CNBC reports this generation is behind in retirement savings. More than a third of millennials have no money set aside for emergencies. And while most millennials want to buy a home, nearly half don’t have anything saved for a down payment.

Soaring Housing Costs

Put simply, houses cost more today than they did yesterday. Of course, it’s normal for prices to rise over time — that’s simply inflation. However, inflation pushes prices up by 1–2 percent each year. Housings costs, on the other hand, rise by more than double that.

According to U.S. Census data, the median home price in 1940 was $2,938. If you adjust this for inflation, a home would have cost just $30,600 in 2000 money. But in 2000, the median home price was actually $119,600.

Suburbs and Exurbs Housing Markets More Affordable

Millennials have less saved while facing some of the highest costs for housing.
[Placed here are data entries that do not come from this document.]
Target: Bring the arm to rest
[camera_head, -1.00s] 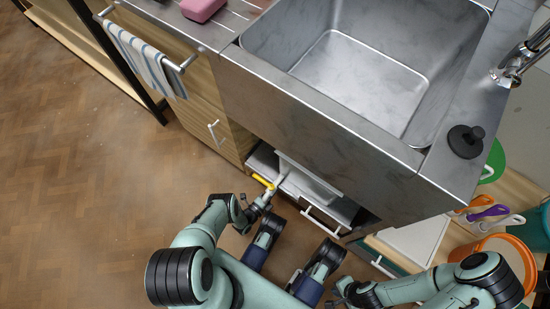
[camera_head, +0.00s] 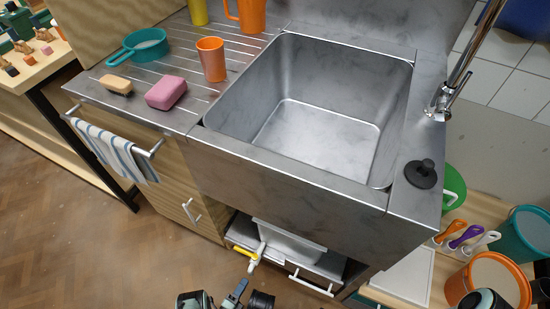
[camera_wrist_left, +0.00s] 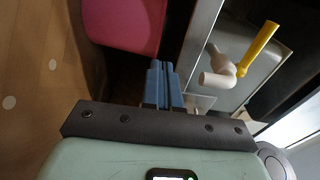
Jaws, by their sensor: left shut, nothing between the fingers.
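My left gripper (camera_head: 240,288) shows at the bottom edge of the head view, just below the open space under the sink; most of its arm is cut off. In the left wrist view its blue fingers (camera_wrist_left: 164,84) are together with nothing between them. A pale valve with a yellow handle (camera_head: 247,253) sticks out from under the sink. It also shows in the left wrist view (camera_wrist_left: 225,69), to the right of the fingers and apart from them. My right gripper is out of view.
The steel sink (camera_head: 315,125) is empty. A pink block (camera_head: 166,92), orange cup (camera_head: 211,60) and teal pan (camera_head: 145,45) stand on the drainboard. A striped towel (camera_head: 115,152) hangs in front. An orange bucket (camera_head: 490,280) is at right. Floor at lower left is clear.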

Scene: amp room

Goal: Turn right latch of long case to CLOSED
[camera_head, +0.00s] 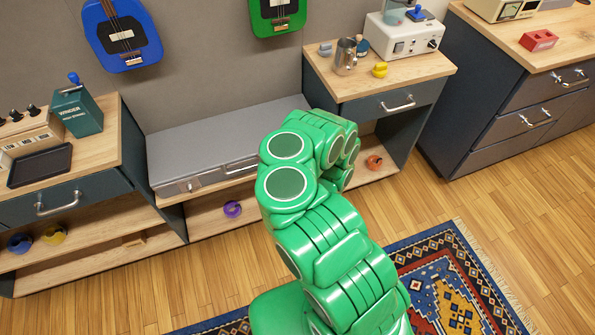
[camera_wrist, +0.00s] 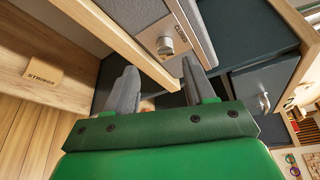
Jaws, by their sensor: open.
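The long grey case (camera_head: 220,140) lies on a low wooden shelf between two cabinets in the head view. Its left latch (camera_head: 188,186) and front handle (camera_head: 240,166) show there; my arm hides its right end. In the wrist view, the case (camera_wrist: 140,14) is at the top, and a metal latch knob (camera_wrist: 167,45), apparently the right one, sits on a plate with small lettering that I cannot read surely. My gripper (camera_wrist: 159,68) is open and empty, its fingers just below the knob and to either side of it in the picture. Contact is not visible.
The shelf's wooden front edge (camera_wrist: 118,42) runs diagonally close to my fingers. A dark cabinet with a drawer handle (camera_wrist: 264,102) stands at the right. A block marked STRINGS (camera_wrist: 44,74) lies at left. A patterned rug (camera_head: 450,285) covers part of the floor.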

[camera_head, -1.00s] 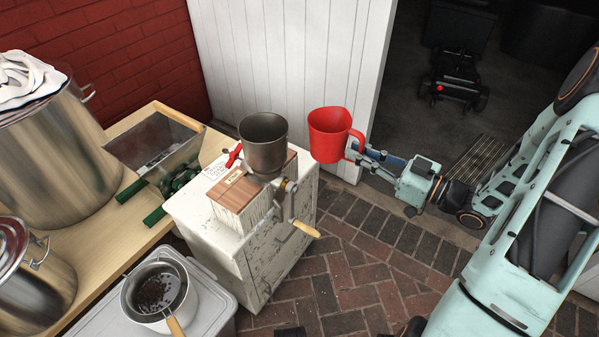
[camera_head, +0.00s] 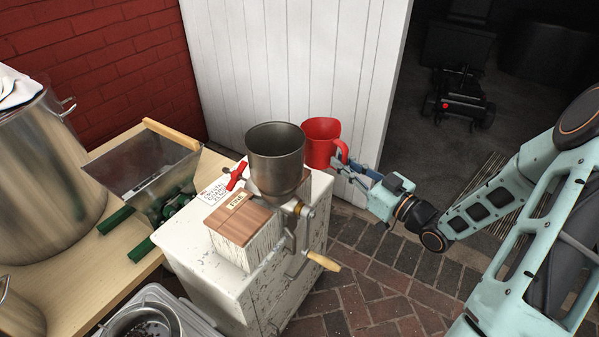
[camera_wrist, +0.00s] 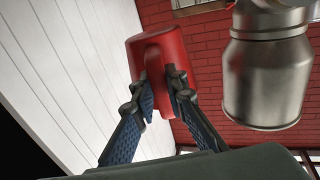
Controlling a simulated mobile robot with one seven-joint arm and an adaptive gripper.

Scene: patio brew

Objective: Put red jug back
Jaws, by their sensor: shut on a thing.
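The red jug (camera_head: 321,140) is upright beside the metal hopper of the grinder, at the back right of the white cabinet. My gripper (camera_head: 343,164) is shut on the jug's handle from the right. In the wrist view the red jug (camera_wrist: 155,57) shows between the fingertips of my gripper (camera_wrist: 163,88), with its handle held there. The jug's base is partly hidden behind the hopper side and cabinet edge, so I cannot tell whether it touches the cabinet top.
The grinder hopper (camera_head: 275,155) stands close left of the jug, with a crank handle (camera_head: 323,261) in front. The white cabinet (camera_head: 215,275) is below. A white panelled door (camera_head: 290,65) stands close behind. A metal mill (camera_head: 150,170) and large pot (camera_head: 40,170) are further left.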

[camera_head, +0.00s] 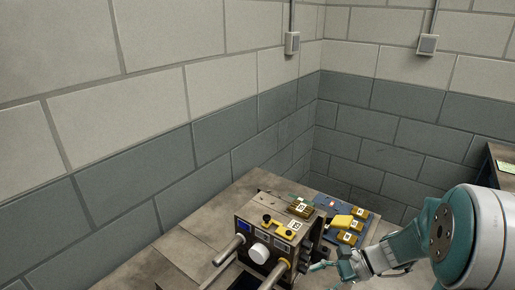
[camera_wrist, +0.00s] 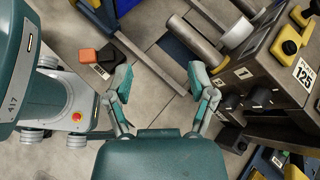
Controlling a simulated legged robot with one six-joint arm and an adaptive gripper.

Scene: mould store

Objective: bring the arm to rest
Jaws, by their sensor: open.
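My gripper (camera_head: 333,267) is at the lower right of the head view, at the end of my teal and white arm. It is beside the right side of a grey machine (camera_head: 268,232) with bars, a white knob and yellow parts. In the wrist view, my gripper (camera_wrist: 160,85) has its two fingers spread apart with nothing between them. Floor tiles show below the gap. The machine's dark front (camera_wrist: 262,85) with black knobs is close to the right finger.
Block walls meet in the corner behind. Another table (camera_head: 500,165) stands at the far right. In the wrist view, an orange block (camera_wrist: 89,55) lies at upper left.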

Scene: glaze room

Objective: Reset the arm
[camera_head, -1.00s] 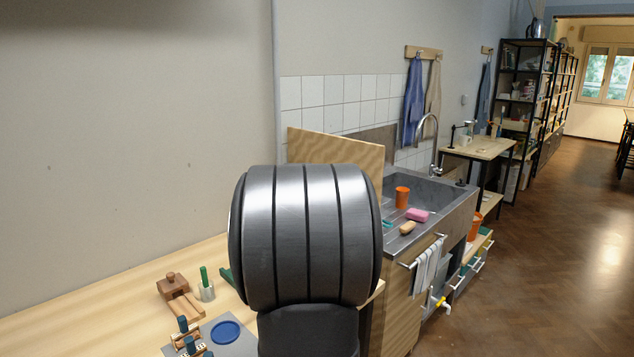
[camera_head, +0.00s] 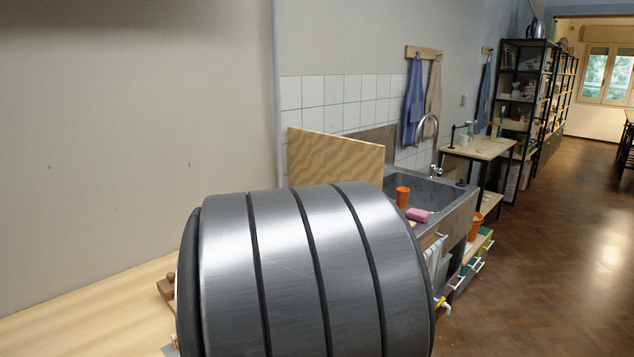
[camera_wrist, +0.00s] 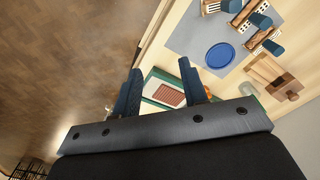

They simply can’t afford some of the biggest metro areas. The suburbs, by comparison, are a lot cheaper, and they come with a lot more space. As a result, the suburbs are growing twice as fast as cities.

Some are even turning to the exurbs, a term to describe the area beyond the suburbs. Or, in other words, the rural land surrounding suburbia.

The rural housing market is even cheaper, so millennials can get more home for less money. In gaining acreage, they trade in commodities, so you need to consider the commute you might face by moving out to the country.

Even if you’re a remote worker or digital nomad, a long drive to the grocery store or to friends will impact your living situation. But these obstacles may be worth the move if it gets your foot on the property ladder. If you’re considering a rural home, speak with a local credit union to see what sort of prices are available.

Most rural residents often prefer credit unions to help them with their mortgages. A local credit union brings a small-town approach to your banking needs, so they can provide a personalized solution.

For many millennials, the solution to homeownership isn’t in the city. Suburban and rural housing markets are cheaper, making them easier to break into as a first-time homeowner.

Regardless of where you’re looking, the saving will have to be your priority. Without a decent down payment, buying any home — whether urban, suburban or rural — will be a challenge. Putting aside savings may help your home-buying dreams come true.